Monday, March 13, 2017

Bus drivers behaving badly

One way to win your employment discrimination case is to prove that you were fired for doing what everyone else was doing, and that the only distinction between you and everyone else is your gender, race, religion, age or disability. That's how this pro se litigant won his appeal in the Second Circuit.

The case is Carris v. First Student, Inc., a summary order decided on March 8. Plaintiff was a school bus driver. She visited a student's home after the student hit and spit on other students on the bus, causing chaos when Plaintiff was trying to drive kids to and/or from school. The decision is not clear how Plaintiff had violated company policy, but she was fired over this.

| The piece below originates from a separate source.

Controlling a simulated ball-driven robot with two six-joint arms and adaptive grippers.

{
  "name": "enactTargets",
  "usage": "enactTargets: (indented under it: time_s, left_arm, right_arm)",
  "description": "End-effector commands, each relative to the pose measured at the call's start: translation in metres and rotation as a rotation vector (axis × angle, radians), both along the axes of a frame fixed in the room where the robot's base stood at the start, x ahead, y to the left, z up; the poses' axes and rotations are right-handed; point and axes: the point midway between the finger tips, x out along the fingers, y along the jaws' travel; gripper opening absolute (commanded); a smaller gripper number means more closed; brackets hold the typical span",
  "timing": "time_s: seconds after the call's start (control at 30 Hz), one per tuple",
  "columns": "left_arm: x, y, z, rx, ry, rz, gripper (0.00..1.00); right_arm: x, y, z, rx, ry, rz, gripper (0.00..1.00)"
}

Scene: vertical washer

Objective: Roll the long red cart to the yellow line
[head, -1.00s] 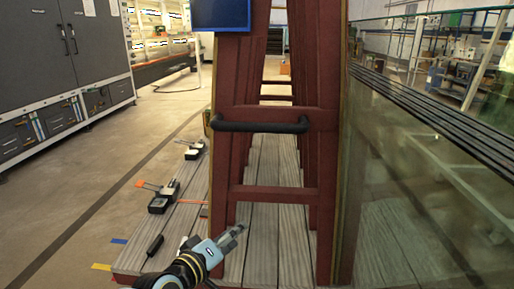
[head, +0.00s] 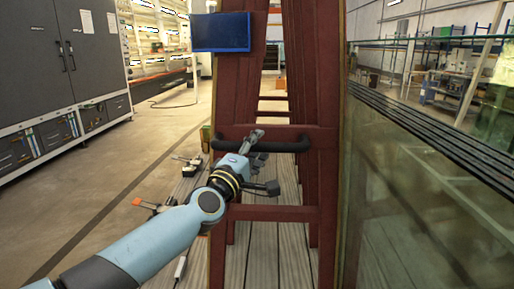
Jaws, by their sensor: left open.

Under normal circumstances, Plaintiff would have no legal recourse over her termination, even if her termination was unjust. As every human resources professional knows, New York is an "at-will" employment state, which means that most terminations are unreviewable in court. But Plaintiff alleges that other bus drivers did bad things also. The complaint alleges that three white bus drivers who also violated policies concerning student safety were only placed on administrative leave and not fired. The Court of Appeals (Katzmann, Lynch and Chin) says we need some discovery to see if the other drivers' violations were comparably serious to that of Plaintiff, particularly since two of the white bus drivers left sleeping children on buses and one did not report it in hopes that no one would find out about it. The other bus driver, the complaint alleges, "deposited a kindergarten student at an unauthorized stop in the dark, leaving the child at least six minutes away by foot from his home."

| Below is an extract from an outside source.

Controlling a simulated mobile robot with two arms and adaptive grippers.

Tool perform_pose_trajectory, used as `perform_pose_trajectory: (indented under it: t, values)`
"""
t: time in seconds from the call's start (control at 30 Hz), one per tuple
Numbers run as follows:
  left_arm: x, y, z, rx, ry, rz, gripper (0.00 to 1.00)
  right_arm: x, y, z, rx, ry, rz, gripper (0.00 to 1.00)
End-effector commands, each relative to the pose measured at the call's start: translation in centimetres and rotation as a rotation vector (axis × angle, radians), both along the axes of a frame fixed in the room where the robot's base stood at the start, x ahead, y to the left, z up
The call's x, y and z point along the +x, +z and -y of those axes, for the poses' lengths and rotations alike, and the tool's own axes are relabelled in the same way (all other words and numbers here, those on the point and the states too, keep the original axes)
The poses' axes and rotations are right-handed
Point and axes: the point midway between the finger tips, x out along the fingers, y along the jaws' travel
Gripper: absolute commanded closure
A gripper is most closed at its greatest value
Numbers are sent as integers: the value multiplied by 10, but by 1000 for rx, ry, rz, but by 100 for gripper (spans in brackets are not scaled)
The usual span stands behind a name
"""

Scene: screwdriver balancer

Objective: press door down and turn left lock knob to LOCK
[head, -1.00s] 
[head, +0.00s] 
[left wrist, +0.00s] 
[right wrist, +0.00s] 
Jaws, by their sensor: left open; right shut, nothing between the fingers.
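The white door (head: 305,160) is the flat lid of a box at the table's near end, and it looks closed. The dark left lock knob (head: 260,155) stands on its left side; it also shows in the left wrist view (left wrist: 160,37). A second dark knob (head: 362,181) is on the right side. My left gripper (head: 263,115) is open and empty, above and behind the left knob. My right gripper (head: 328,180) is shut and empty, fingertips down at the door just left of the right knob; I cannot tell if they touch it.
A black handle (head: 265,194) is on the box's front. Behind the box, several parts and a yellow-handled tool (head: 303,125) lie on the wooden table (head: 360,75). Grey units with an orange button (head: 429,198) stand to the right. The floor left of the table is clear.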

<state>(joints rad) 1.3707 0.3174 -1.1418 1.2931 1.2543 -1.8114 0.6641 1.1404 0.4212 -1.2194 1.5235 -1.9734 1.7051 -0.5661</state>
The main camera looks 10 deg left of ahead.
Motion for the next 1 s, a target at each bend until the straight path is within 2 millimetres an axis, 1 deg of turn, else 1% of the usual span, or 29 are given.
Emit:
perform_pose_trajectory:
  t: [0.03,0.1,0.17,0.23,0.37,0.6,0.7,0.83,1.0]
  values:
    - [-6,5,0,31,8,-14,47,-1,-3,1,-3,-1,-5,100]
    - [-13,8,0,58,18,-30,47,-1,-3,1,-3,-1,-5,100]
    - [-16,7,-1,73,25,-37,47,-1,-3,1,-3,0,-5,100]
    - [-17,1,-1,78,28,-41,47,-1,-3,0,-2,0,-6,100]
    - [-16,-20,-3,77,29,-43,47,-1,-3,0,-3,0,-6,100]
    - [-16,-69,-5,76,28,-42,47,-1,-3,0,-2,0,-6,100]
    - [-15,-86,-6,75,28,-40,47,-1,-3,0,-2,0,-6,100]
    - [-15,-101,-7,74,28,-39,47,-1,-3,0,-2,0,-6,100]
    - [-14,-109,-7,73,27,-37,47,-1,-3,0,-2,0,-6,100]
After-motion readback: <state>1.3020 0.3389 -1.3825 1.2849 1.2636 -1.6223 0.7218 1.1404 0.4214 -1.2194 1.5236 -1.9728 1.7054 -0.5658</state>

In dismissing this case, the district court reasoned as follows:

this is not a case in which Plaintiff points to a white co-worker who was not fired after engaging in conduct that, while unknown, reasonably appears to have been comparable to the conduct in which Plaintiff engaged. Rather, this is a case in which Plaintiff points to three white co-workers who were not fired after engaging in specifically identified conduct that clearly was of less seriousness than that of Plaintiff. Simply stated, the Court cannot find that a bus driver who accidentally dropped a child off at an unauthorized stop (a mere six-minute walk from the child's authorized stop) while on-duty or accidentally fails to sufficiently check a school bus for sleeping children while on-duty (offenses of omission) is comparable to a bus driver who deliberately goes to a student's home while off-duty (an offense of commission), or at least sufficiently comparable to indicate discriminatory intent by Defendant as a result of disparate treatment.

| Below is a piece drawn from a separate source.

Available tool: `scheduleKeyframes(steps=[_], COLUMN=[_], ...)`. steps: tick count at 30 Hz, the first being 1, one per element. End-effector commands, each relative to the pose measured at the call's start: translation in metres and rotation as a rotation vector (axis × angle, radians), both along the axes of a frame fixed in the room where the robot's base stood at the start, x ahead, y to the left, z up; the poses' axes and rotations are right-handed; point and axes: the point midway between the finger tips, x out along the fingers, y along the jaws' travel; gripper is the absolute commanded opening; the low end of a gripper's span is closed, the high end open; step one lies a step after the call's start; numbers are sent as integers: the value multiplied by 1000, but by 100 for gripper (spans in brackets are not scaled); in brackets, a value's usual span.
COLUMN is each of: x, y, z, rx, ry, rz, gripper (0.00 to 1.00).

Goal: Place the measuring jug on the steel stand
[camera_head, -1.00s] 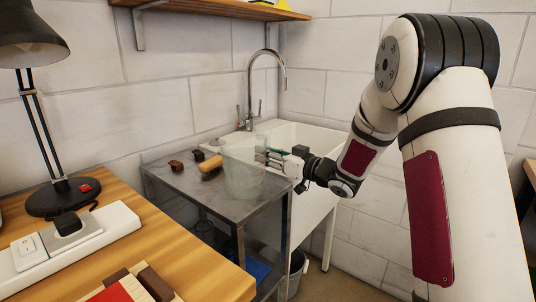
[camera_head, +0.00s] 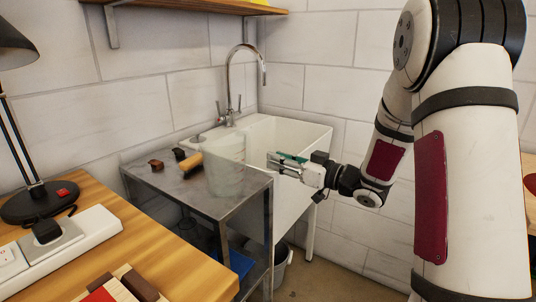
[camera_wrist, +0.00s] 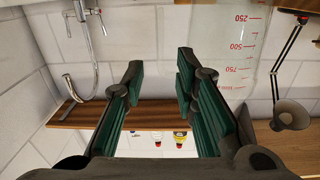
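The clear measuring jug (camera_head: 226,176) stands upright on the steel stand (camera_head: 182,194), near its right end. In the wrist view the jug (camera_wrist: 230,45) shows at the upper right with red volume marks, outside my fingers. My gripper (camera_head: 272,159) is to the right of the jug, with a gap between them in the head view. In the wrist view my gripper (camera_wrist: 158,78) has its green-padded fingers spread apart with nothing between them.
A wooden brush (camera_head: 192,161) and small dark blocks lie on the stand left of the jug. A white sink (camera_head: 285,135) with a tall tap (camera_head: 231,85) is behind. A wooden bench (camera_head: 185,268) with a power strip (camera_head: 75,243) is at front left.

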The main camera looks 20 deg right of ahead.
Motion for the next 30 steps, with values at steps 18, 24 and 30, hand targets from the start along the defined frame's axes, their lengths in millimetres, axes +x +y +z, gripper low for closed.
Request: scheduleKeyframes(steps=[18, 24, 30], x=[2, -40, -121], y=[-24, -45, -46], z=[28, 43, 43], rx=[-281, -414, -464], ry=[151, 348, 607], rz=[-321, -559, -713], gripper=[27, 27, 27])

The district court had adopted the employer's argument that Plaintiff's case is different from the other cases because Plaintiff acted intentionally and the others were only negligent. This would seem a decent argument, based on what I know about Second Circuit case law. But the Court of Appeals says "further factual development is needed to aid in the determination of whether Carris was similarly situated to white comparators who received more lenient punishment than she did." For now, she satisfies the lenient pleading standards under Title VII, as set forth in Littlejohn v. City of New York, 795 F.3d 297 (2d Cir. 2015).